Objective:
From the records below, copy every line that contains the word "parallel".

(Robot task records)
--*--
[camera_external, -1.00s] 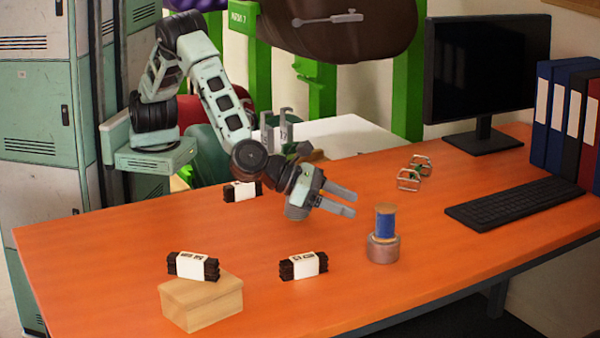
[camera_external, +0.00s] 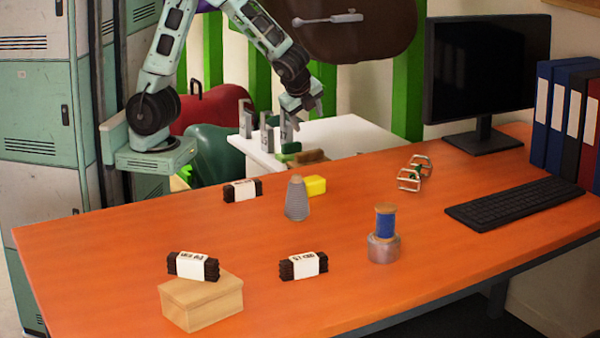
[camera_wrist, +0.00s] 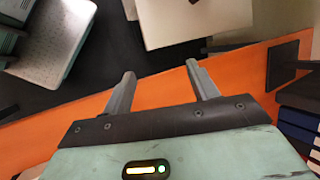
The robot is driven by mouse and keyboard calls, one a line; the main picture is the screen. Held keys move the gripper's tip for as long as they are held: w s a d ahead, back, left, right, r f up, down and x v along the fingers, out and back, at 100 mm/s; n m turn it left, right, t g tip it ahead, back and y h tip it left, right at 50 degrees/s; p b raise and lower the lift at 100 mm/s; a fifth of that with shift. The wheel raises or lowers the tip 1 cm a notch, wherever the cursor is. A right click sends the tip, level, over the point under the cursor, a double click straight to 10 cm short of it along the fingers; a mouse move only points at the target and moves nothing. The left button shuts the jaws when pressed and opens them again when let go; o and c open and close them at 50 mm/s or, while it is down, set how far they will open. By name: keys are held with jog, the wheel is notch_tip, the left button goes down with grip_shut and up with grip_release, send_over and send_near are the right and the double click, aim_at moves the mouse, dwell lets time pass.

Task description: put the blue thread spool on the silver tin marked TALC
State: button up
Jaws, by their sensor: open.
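The blue thread spool (camera_external: 386,225) stands upright on the round silver tin (camera_external: 383,250) on the right part of the orange table in the external view. The tin's marking is too small to read. My gripper (camera_external: 307,107) is raised well above and behind the table, far to the upper left of the spool, and holds nothing. In the wrist view my gripper (camera_wrist: 160,85) shows its two fingers spread apart with nothing between them. Neither the spool nor the tin is clearly visible in the wrist view.
On the table (camera_external: 120,240) are a grey cone (camera_external: 297,199), a yellow block (camera_external: 316,186), dark bundles with white labels, a wooden box (camera_external: 201,302), metal pedals (camera_external: 414,173), a keyboard (camera_external: 520,202) and a monitor (camera_external: 485,75).

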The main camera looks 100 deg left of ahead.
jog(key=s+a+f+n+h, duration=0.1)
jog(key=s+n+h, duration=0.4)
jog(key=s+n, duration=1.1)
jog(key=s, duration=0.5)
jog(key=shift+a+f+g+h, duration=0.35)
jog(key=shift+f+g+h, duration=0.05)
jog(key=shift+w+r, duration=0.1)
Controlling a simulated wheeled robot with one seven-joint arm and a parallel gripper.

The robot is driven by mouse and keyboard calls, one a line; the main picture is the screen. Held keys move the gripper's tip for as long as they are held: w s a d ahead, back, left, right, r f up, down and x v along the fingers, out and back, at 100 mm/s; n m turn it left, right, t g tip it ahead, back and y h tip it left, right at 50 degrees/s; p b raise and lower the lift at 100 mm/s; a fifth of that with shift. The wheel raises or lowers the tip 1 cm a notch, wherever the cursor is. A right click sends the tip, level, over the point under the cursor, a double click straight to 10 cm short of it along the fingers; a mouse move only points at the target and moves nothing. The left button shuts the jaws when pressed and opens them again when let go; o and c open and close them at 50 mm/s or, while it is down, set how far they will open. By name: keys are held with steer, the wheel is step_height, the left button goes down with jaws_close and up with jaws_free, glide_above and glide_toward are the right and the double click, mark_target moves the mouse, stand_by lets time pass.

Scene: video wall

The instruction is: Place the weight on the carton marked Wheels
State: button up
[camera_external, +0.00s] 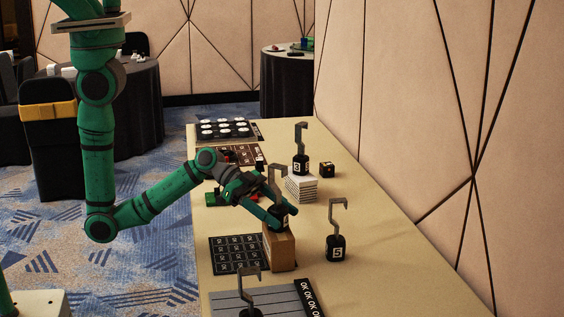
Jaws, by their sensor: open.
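A brown carton (283,255) stands on the long table; I cannot read a marking on it. A black weight with a grey hook (284,213) is at the carton's top and appears to rest on it, partly hidden by my fingers. My green gripper (276,219) is open, with its fingers reaching down beside this weight. Whether they touch it, I cannot tell. Another hooked weight marked 5 (337,248) stands on the table to the right.
A third hooked weight (301,166) stands on a white stack (302,188) behind. Another (250,312) is at the front by a grey slatted board (276,300). A black gridded mat (234,254) lies left of the carton.

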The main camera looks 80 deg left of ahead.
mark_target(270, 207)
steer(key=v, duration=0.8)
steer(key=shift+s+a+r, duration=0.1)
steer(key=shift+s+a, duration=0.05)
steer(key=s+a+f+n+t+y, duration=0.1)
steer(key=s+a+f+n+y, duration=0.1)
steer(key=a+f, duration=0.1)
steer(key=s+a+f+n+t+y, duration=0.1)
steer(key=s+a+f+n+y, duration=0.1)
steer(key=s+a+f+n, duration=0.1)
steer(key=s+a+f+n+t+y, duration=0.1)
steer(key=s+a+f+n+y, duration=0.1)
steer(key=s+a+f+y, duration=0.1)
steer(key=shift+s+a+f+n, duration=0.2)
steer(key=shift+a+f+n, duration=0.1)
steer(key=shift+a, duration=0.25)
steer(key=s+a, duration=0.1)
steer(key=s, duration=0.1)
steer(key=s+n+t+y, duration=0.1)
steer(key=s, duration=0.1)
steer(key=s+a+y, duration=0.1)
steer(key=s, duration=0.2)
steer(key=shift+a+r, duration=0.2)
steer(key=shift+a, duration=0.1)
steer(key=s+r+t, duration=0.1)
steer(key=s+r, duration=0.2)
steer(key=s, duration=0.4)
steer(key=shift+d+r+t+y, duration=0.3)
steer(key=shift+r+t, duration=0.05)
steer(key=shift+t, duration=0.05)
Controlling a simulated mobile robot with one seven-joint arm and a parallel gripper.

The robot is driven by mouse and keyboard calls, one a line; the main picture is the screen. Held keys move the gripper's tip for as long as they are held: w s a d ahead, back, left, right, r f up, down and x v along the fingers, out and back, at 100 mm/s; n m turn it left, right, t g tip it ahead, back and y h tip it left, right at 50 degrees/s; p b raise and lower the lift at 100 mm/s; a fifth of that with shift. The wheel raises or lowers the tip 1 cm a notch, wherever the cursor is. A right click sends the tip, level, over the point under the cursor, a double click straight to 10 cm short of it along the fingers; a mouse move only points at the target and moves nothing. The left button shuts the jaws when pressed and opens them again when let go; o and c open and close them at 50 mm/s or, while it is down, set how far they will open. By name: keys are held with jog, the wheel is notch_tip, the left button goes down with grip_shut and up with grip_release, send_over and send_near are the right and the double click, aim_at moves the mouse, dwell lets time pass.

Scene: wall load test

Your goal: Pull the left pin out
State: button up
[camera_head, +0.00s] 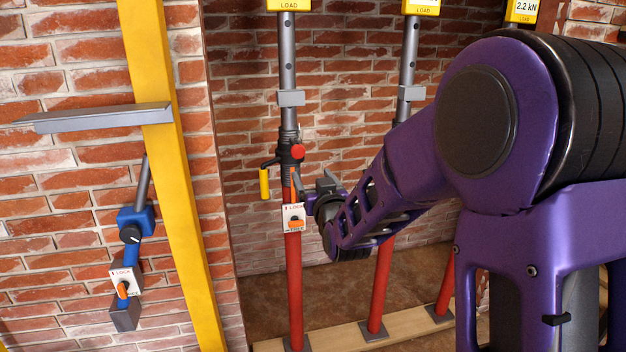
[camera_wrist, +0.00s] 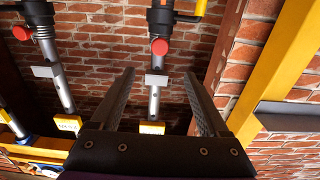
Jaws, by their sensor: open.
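The left prop has a grey upper tube (camera_head: 288,60) and a red lower tube (camera_head: 294,280). A round red knob (camera_head: 298,152), which looks like the left pin's head, sticks out at its dark collar. In the wrist view this knob (camera_wrist: 160,47) shows beyond the fingertips, between their lines. My gripper (camera_head: 305,181) is in front of this prop, just below the knob. In the wrist view my gripper (camera_wrist: 159,73) is open, with nothing between the fingers that I can see held. The pin's shaft is hidden.
A yellow handle (camera_head: 264,183) hangs left of the knob, and a white lock plate (camera_head: 293,217) sits below it. More props (camera_head: 380,285) stand to the right. A yellow post (camera_head: 165,150) with a grey ledge (camera_head: 95,118) and a blue brace (camera_head: 136,222) are left.

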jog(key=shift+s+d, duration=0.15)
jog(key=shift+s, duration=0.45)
--*--
Exercise answer:
Controlling a simulated wheeled robot with one seven-joint arm and a parallel gripper.
Controlling a simulated mobile robot with one seven-joint arm and a parallel gripper.

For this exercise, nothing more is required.